Demanding attention with an aggressive tone is also possible, even for very small children.  Like whining, it is irritating, but it can be effective because the squeaky wheel often does get the grease.  But it can also generate resistance because of a sense of a power struggle, and sometimes parents begin to say no automatically to a lot of requests when they feel that they are burdensome demands. 

Quite a few young children learn that they can make others uncomfortable in a quiet way by pouting or suffering silently without making a noisy fuss.   This works in some relationships, but also tends to generate irritation or resistance.

By contrast to these behaviors, asking clearly for what you want is more effective.  It is respectful of the other because it gives them a choice to say yes or no, where as whining or demanding or pouting are manipulative.  Asking politely generates less resistance because it is less irritating or aggressive.  When the assertive individual is specific and clear about what he is asking for, it does not force the other to guess what is needed.  Crying or pouting often leaves it up to the other to guess how to resolve the problem.  Finally, asking gives the other a chance to feel good when they grant your request and you thank them for it.

Assertive asking is an Emotional Intelligence skill that toddlers can learn and it can benefit them greatly later in life as well as making family life for parents much more pleasant.  Unfortunately, many of us never master this skill.  You don't have to look very far to find bosses who only know how to demand and criticize or friends who only seem to know how to manipulate, coerce, pout, or threaten to get what they want.   

Parents can teach assertive asking in two simple ways:

1)      Simply ask your toddler, calmly and persistently, to rephrase their whiny demand as an assertive request.   When they do it, reward them as often as practical by granting their request.   When you have to say no, first praise them for their assertiveness then cushion your denial with some offer of an alternative.

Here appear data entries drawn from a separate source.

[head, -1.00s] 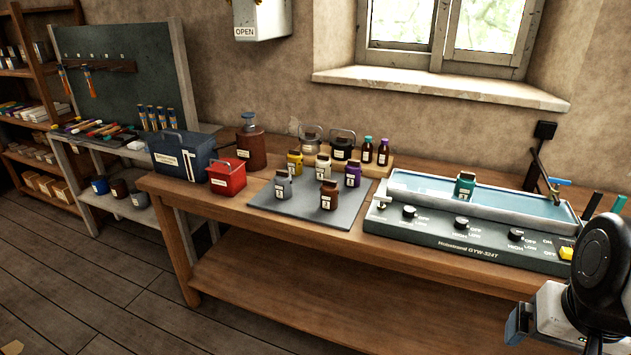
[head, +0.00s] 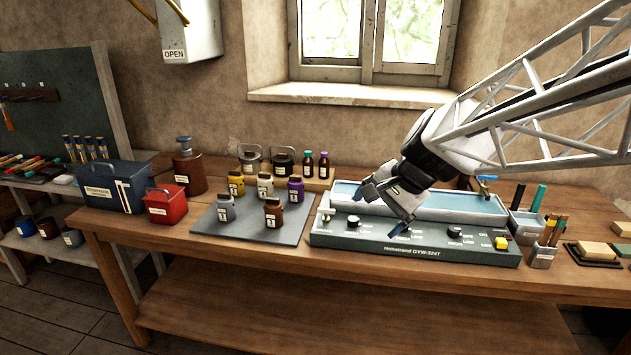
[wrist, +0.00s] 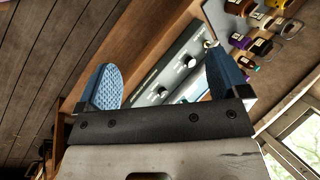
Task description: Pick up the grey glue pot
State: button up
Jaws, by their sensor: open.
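The grey glue pot (head: 226,207) stands upright on the front left of a grey mat (head: 246,231), with a pale label on its front. My gripper (head: 383,208) is open and empty above the long control box, well to the right of the grey pot and apart from it. In the wrist view my two blue fingers (wrist: 165,80) are spread wide with nothing held between them. Several pots show small at the upper right of that view, and I cannot tell which of them is the grey one.
On the mat, a brown pot (head: 273,213), yellow pot (head: 236,184), white pot (head: 265,186) and purple pot (head: 296,190) stand near the grey one. A red box (head: 166,206) is left of the mat. The control box (head: 330,232) adjoins its right side.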

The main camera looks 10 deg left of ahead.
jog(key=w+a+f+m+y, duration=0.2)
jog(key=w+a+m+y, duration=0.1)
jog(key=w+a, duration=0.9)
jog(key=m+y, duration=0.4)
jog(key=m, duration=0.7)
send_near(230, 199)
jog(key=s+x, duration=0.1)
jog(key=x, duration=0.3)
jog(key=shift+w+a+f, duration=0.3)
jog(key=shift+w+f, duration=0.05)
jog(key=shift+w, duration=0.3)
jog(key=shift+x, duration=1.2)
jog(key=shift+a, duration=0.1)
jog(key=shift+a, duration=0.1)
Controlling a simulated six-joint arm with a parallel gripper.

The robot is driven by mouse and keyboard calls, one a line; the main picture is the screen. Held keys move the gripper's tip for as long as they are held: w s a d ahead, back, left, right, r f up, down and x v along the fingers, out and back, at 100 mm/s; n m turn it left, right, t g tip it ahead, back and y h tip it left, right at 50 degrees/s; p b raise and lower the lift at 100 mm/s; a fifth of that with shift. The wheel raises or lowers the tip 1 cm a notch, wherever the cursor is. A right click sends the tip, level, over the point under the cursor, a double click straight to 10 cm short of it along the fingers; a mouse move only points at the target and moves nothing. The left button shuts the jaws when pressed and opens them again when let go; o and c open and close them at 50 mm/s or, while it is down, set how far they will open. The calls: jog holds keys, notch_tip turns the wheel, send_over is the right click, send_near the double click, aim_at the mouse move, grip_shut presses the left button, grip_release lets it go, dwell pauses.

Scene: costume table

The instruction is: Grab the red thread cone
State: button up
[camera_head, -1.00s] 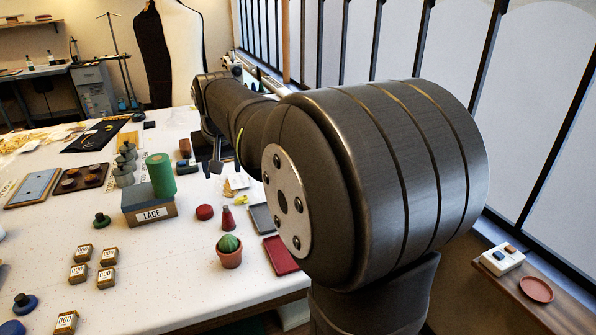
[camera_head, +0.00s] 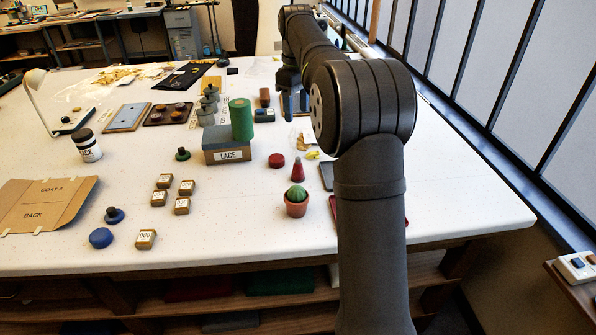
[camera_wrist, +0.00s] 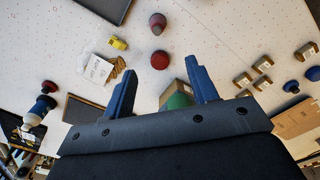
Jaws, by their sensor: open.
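The red thread cone (camera_head: 297,170) stands upright on the white table (camera_head: 440,190), right of the low red round piece (camera_head: 276,160) and behind the potted cactus (camera_head: 296,201). In the wrist view the cone (camera_wrist: 158,22) is near the top middle, beyond the red round piece (camera_wrist: 160,60). My gripper (camera_head: 292,108) is toward the far side of the table, well behind the cone. In the wrist view its two blue fingers (camera_wrist: 163,75) are apart, with nothing held between them. The cone is clear of the fingers.
A yellow item (camera_head: 312,155) lies right of the cone. Several small labelled boxes sit front left.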

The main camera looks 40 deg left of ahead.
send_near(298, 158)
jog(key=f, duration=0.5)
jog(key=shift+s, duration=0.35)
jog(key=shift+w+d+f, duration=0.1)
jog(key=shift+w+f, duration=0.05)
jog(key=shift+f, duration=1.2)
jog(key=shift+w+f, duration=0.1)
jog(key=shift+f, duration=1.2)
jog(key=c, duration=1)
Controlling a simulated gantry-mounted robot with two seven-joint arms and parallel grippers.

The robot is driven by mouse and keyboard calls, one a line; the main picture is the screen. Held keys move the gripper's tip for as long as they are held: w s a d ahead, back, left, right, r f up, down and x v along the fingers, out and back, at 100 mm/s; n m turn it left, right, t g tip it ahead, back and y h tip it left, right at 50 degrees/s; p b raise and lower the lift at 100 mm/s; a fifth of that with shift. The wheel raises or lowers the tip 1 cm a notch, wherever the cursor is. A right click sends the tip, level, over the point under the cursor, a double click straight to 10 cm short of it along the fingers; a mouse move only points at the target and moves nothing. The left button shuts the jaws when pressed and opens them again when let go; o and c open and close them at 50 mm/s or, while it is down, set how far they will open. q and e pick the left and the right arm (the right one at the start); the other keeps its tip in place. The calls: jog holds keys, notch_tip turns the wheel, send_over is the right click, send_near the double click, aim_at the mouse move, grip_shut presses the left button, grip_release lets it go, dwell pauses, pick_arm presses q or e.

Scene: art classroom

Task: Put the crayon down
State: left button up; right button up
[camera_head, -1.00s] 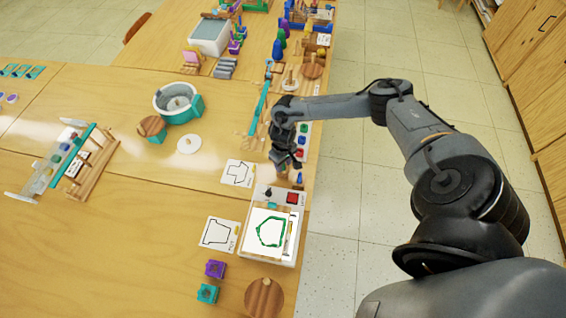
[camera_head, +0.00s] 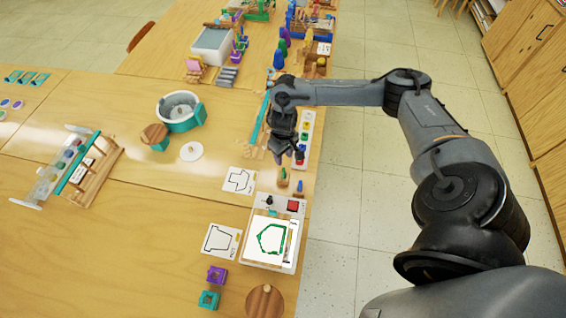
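My right gripper (camera_head: 288,158) hangs over the right edge of the table, with its fingers spread apart and nothing clearly visible between them. Just below it a small green crayon (camera_head: 283,173) appears to stand upright in a small wooden holder (camera_head: 283,183). The gripper looks apart from it, though the pieces are small. A white drawing board (camera_head: 291,233) lies nearer, its paper (camera_head: 270,222) bearing a green outline. My left gripper is not in view.
Another small upright piece (camera_head: 299,187) stands beside the holder. A tray of coloured paints (camera_head: 306,130) lies behind the gripper. Outline cards (camera_head: 239,181) and a round wooden disc (camera_head: 265,301) lie nearby.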

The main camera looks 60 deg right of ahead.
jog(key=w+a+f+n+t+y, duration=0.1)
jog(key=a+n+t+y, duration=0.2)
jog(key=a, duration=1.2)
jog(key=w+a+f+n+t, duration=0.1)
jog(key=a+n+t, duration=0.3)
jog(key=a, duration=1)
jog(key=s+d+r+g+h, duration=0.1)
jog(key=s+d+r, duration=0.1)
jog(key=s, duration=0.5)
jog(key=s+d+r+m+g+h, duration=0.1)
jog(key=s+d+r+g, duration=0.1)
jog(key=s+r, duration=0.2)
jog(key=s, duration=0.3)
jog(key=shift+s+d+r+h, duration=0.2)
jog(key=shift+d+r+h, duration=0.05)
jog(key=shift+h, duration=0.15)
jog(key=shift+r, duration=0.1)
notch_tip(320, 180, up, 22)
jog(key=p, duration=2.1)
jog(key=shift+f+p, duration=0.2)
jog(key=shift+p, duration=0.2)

2)      Demonstrate assertive asking in communications between adults and between adults and older children in the family.  Enlist older siblings in teaching assertiveness.  Calm persistence and repetition are just as effective in teaching the skill of assertiveness as they are in teaching language skills and other social skills. 

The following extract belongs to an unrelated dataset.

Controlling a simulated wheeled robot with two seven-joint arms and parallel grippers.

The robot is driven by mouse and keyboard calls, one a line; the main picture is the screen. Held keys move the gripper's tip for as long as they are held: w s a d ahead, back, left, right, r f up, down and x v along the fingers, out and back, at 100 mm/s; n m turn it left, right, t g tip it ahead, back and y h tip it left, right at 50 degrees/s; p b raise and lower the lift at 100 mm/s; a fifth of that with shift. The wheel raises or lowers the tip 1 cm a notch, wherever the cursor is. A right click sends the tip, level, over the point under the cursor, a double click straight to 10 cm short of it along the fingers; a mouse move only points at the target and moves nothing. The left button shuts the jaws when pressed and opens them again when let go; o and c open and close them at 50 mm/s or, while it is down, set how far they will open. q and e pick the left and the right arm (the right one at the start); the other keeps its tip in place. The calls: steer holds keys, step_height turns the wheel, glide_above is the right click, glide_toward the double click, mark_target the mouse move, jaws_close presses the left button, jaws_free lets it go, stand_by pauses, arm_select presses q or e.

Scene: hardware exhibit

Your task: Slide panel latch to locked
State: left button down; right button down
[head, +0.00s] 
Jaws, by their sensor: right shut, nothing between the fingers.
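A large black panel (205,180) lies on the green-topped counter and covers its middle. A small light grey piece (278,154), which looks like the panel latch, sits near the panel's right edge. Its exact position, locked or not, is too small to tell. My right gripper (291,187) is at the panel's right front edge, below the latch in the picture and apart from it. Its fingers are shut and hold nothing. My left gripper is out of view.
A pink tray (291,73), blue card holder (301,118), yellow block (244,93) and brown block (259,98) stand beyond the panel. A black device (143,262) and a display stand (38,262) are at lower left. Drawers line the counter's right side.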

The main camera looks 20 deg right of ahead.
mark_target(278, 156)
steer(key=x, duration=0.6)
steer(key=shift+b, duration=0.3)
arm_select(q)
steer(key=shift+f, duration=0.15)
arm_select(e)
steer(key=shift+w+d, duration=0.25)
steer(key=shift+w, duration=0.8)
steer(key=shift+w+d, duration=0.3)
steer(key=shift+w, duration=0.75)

The hardest thing about assertiveness lies in knowing what you need so that you can ask for it clearly.  The request must be specific, and realistic.  Sometimes this requires some problem solving skills that young children don’t yet have, and parents can help by making some suggestions about what they might ask for.  “Do you think you are tired and need someone to read you a story?”  “Can you ask for that?”

The next most important thing in assertiveness is timing, which requires some empathy for the other person so that your request can be heard.  Children shouldn’t have to be too sensitive to their parents’ needs, though they often are acutely aware and can be quite naturally empathic.  Parents can help the child develop this skill by coaching them:  “I can’t read you a story right now, because I am fixing dinner, but if you remind me after dinner, I would be happy to.”

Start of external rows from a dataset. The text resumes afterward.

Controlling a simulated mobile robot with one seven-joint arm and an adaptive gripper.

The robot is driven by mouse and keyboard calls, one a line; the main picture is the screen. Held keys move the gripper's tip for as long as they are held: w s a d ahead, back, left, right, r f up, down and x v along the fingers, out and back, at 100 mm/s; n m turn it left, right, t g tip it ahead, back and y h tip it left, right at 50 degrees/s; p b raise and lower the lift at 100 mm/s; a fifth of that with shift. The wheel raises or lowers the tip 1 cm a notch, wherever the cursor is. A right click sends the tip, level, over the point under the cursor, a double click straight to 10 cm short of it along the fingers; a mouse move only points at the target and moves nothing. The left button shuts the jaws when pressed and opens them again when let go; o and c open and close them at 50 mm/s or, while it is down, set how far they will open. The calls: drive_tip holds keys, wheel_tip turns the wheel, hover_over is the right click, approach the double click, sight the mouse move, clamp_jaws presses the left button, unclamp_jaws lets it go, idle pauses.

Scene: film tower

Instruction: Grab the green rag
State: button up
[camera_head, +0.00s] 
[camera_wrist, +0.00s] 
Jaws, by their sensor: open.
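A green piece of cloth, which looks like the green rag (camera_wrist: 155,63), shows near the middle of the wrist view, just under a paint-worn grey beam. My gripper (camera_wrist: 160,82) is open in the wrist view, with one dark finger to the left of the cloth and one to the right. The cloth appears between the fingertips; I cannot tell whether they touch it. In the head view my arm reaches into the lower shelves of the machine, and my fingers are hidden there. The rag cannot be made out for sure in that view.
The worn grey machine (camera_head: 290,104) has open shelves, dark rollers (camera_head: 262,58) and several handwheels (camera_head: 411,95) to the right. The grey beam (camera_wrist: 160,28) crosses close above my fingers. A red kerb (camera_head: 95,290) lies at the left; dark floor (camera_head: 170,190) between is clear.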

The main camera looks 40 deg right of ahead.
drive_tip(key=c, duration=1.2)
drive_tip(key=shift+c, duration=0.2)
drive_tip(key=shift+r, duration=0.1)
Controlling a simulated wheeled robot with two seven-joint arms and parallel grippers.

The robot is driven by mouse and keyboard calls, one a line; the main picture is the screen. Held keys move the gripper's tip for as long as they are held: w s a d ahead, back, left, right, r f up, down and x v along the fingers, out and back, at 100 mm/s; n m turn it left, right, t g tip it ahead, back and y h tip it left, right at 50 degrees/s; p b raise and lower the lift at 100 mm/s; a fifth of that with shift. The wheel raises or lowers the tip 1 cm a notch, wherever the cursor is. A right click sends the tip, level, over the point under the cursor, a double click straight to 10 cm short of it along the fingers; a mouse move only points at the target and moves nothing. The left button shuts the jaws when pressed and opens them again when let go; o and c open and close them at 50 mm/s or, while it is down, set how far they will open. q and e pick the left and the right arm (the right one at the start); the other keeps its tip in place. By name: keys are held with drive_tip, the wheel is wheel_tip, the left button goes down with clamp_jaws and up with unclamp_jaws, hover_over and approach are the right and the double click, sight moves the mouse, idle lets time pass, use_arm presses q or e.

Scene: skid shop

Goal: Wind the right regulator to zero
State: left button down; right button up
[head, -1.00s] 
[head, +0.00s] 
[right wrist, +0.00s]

The final key to effective assertiveness is persistence.  Children rarely have difficulty with this, but adults often give up after asking once and not getting what they want.  You have to know that lots of people respond negatively at first, but will be able to hear your request and respond positively if you are persistent.  And when their positive response is rewarded with your gratitude, mutual cooperation is enhanced.

Children stop asking and revert to whining, demanding, pouting, or sneaking if they are intimidated or denied too often and too harshly.  They need to know that asking is alright and that it works.  This undermines the shame and anger that can develop in an environment where it is not ok to ask. 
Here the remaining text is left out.